The green Sahara was the product of the migration of the paleo-monsoon. In the same way that ice ages come and go, so too do monsoons migrate north and south. The dynamics of earth’s motion are responsible. The tilt of the earth’s axis varies in a regular cycle — sometimes the planet is more tilted towards the sun, sometimes less so. The axis also wobbles like a spinning top. The date of the earth’s perihelion — its closest approach to the sun — varies in cycle as well.
At times when the Northern Hemisphere tilts sharply towards the sun and the planet makes its closest approach, the increased blast of sunlight during the north’s summer months can cause the African monsoon (which currently occurs between the Equator and roughly 17°N latitude) to shift to the north as it did 10,000 years ago, inundating North Africa.

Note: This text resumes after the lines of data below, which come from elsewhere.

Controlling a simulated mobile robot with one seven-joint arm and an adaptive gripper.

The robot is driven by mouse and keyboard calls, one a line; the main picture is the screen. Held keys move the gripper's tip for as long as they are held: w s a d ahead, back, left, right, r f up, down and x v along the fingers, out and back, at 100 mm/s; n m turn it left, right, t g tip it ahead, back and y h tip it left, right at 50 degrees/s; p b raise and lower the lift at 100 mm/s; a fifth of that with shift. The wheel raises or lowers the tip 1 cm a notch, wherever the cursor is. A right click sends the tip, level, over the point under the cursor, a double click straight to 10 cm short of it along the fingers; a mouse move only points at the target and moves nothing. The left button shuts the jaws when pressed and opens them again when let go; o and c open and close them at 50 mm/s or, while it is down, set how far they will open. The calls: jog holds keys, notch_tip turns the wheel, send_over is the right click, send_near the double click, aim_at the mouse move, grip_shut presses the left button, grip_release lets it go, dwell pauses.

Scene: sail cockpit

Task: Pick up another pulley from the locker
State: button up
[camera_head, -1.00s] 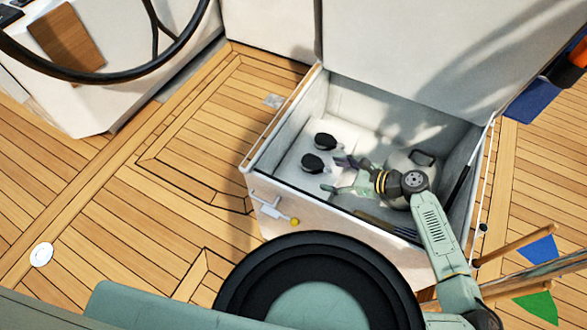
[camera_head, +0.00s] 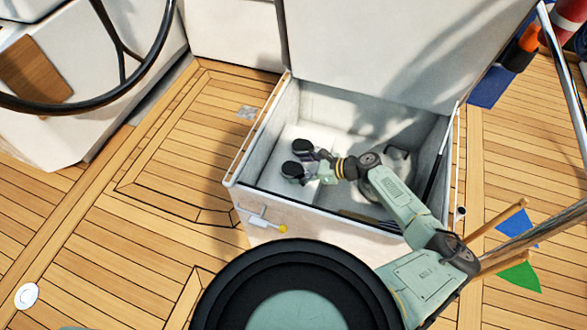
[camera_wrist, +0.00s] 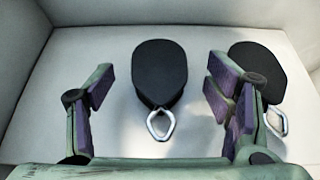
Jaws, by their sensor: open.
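The open white locker (camera_head: 270,208) holds two black pulleys, both resting on its pale floor at the left side. In the wrist view one pulley (camera_wrist: 160,72), with a silver shackle toward me, lies between my fingers with gaps on both sides. A second pulley (camera_wrist: 258,68) is beyond and partly behind the right finger. In the head view the pulleys show as a nearer one (camera_head: 292,170) and a farther one (camera_head: 302,146). My gripper (camera_wrist: 162,92) is open and empty, reaching into the locker from the right; it also shows in the head view (camera_head: 312,166).
The locker walls enclose my gripper, and the raised lid (camera_head: 390,45) stands behind. A round-bodied grey thing with a dark handle (camera_head: 400,160) lies at the right inside. A steering wheel (camera_head: 120,85) is at upper left. Teak deck (camera_head: 170,180) is clear on the left.

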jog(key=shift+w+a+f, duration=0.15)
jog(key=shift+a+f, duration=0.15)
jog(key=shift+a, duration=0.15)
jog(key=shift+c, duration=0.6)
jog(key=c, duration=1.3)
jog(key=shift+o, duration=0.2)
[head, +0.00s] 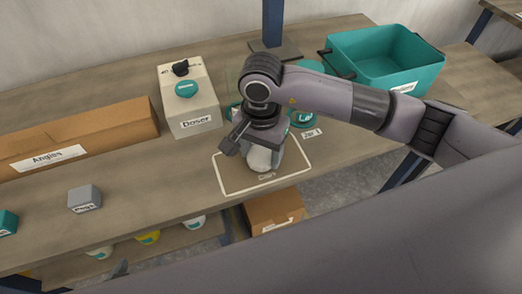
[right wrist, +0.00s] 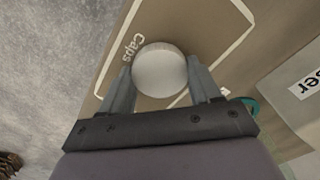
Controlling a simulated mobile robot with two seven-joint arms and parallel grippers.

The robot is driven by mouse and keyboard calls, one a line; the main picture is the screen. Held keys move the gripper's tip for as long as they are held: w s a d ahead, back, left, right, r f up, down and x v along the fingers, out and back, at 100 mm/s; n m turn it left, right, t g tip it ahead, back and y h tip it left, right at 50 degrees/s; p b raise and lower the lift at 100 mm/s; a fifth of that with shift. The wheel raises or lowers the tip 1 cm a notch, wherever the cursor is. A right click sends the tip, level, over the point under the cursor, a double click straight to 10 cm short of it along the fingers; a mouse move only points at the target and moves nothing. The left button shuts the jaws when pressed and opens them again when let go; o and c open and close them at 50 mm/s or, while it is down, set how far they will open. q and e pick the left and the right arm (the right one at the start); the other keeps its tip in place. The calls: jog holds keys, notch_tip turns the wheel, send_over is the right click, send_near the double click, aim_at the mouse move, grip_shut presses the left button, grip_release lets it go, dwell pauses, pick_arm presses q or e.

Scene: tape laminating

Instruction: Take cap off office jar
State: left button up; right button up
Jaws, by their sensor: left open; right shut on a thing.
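A round white cap (right wrist: 160,70) is between the two fingers of my right gripper (right wrist: 158,88) in the right wrist view. The fingers press on its opposite sides, seen from above. In the head view, my right gripper (head: 258,146) points down over the white-outlined area marked "Caps", with a pale rounded thing (head: 262,159) under it. My gripper hides much of it, so I cannot tell whether the cap is on a jar or apart from one. My left gripper is not in view.
A white dozer box (head: 195,112) stands behind left, a long cardboard box (head: 82,138) at the left, a small grey block (head: 84,198) in front. A teal crate (head: 425,72) stands at the back right. The table's front edge is close to the outlined area (head: 226,190).

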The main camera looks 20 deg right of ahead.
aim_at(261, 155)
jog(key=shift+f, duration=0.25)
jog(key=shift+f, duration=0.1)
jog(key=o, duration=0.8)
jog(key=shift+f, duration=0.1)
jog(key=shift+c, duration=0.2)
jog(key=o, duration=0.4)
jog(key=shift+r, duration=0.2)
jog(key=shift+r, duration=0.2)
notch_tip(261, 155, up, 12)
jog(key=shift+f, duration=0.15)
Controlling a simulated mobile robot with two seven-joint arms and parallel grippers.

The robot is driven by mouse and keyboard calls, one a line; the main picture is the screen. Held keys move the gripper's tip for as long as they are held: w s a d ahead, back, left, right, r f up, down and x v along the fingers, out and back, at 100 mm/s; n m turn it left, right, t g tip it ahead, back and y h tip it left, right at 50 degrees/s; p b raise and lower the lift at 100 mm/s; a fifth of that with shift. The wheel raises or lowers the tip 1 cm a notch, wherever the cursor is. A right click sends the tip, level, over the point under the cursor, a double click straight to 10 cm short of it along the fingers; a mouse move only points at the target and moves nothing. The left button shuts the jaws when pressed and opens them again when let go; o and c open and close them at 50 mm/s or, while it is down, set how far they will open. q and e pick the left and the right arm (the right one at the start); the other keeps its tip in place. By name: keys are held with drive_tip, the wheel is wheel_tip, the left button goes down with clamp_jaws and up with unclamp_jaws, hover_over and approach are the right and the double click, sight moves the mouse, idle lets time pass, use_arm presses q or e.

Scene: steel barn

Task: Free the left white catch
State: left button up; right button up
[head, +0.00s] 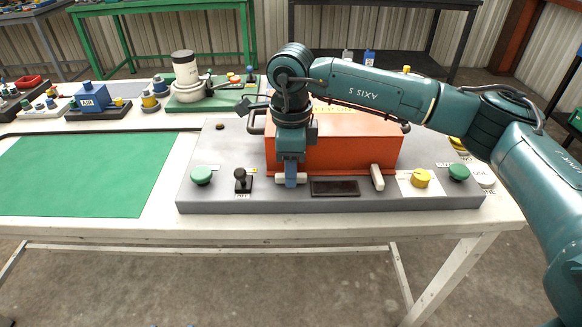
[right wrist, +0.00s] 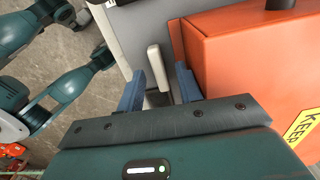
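The left white catch (head: 302,179) lies sideways at the front left of the orange box (head: 340,145), on the grey panel (head: 235,165). My right gripper (head: 291,181) points down over it, and one blue finger hides its middle. In the right wrist view the white catch (right wrist: 155,62) passes between the two blue fingers of my right gripper (right wrist: 160,88). The fingers stand apart on either side of it, with gaps visible. The right white catch (head: 377,177) stands nearly upright in the head view. My left gripper is not in view.
A green mat (head: 85,175) lies left of the panel.

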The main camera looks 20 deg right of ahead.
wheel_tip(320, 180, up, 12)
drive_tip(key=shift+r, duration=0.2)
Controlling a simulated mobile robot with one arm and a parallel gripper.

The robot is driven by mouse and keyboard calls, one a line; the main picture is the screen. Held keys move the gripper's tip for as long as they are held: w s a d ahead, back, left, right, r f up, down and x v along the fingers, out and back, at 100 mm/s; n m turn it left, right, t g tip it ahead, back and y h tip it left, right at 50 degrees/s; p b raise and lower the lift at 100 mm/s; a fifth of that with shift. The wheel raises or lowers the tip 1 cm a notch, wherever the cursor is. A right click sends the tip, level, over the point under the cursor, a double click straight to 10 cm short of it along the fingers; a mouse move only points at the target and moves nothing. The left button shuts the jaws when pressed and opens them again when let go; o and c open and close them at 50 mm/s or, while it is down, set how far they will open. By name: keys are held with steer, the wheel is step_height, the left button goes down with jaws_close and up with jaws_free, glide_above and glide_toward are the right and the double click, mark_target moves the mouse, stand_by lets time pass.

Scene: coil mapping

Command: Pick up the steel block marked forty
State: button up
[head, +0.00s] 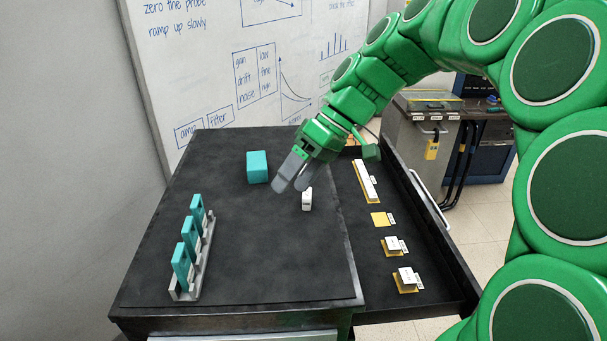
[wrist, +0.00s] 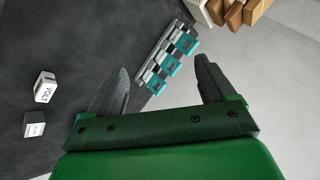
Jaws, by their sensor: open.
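My gripper (head: 289,187) is open and empty above the dark table top. In the wrist view its two fingers (wrist: 162,68) stand apart with nothing between them. A grey block (wrist: 34,124) with a small label lies at the left of the wrist view; the label is too small to read. A white block marked VOLT (wrist: 45,87) is right beside it. In the head view a small white block (head: 307,199) stands just below and right of the fingertips; I cannot read its mark. I cannot make out a forty on any block.
A teal block (head: 257,167) stands left of my gripper. A grey rack (head: 187,294) holds teal pieces at the table's left. An open drawer (head: 437,296) at the right holds pale blocks on yellow pads, with one bare yellow pad (head: 381,219). The table's middle front is clear.

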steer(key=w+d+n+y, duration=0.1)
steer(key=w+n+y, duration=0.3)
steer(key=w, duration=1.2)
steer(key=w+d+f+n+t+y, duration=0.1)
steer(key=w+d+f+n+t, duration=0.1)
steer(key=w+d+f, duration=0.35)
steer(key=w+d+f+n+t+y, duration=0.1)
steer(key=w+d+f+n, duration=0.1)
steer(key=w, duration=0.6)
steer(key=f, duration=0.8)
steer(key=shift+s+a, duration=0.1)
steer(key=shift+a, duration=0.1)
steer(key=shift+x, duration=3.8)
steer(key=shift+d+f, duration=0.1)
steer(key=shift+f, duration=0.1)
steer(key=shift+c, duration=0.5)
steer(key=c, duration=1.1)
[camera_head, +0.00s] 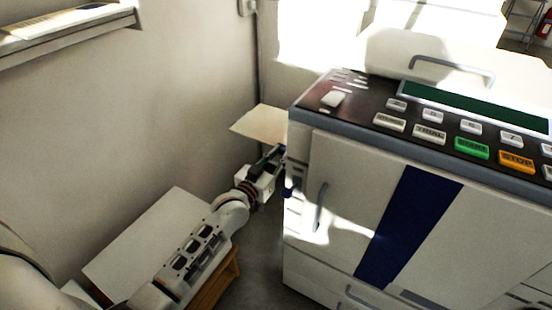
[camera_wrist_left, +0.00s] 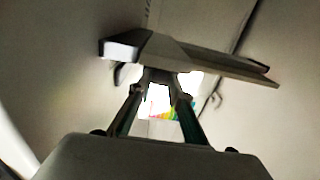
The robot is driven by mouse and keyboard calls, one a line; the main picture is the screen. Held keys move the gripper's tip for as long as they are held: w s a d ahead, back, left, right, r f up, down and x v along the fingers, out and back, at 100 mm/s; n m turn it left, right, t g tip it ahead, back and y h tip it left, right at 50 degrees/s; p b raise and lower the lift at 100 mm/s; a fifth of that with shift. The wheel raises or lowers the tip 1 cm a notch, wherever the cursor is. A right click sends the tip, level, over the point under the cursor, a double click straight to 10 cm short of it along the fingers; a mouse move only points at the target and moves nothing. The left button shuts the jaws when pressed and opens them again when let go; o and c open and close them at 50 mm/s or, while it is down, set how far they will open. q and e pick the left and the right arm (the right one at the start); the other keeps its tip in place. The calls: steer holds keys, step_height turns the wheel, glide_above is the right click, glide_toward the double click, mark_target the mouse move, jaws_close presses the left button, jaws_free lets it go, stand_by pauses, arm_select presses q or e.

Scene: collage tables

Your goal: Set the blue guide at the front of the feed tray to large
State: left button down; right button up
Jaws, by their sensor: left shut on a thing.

Around 5,000 years ago the monsoon shifted dramatically southward again. The prehistoric inhabitants of the Sahara discovered that their relatively green surroundings were undergoing something worse than a drought (and perhaps they migrated towards the Nile Valley, where Egyptian culture began to flourish at around the same time).
“We’re learning, and only in recent years, that some climate changes in the past have been as rapid as anything underway today,” says Robert Giegengack, a University of Pennsylvania geologist.
As the land dried out and vegetation decreased, the soil lost its ability to hold water when it did rain. Fewer clouds formed from evaporation. When it rained, the water washed away and evaporated quickly. There was a kind of runaway drying effect. By 4,000 years ago the Sahara had become what it is today.
No one knows how human-driven climate change may alter the Sahara in the future. It’s something scientists can ponder while sipping bottled fossil water pumped from underground.
“It’s the best water in Egypt,” Giegengack said — clean, refreshing mineral water. If you want to drink something good, try the ancient buried treasure of the Sahara.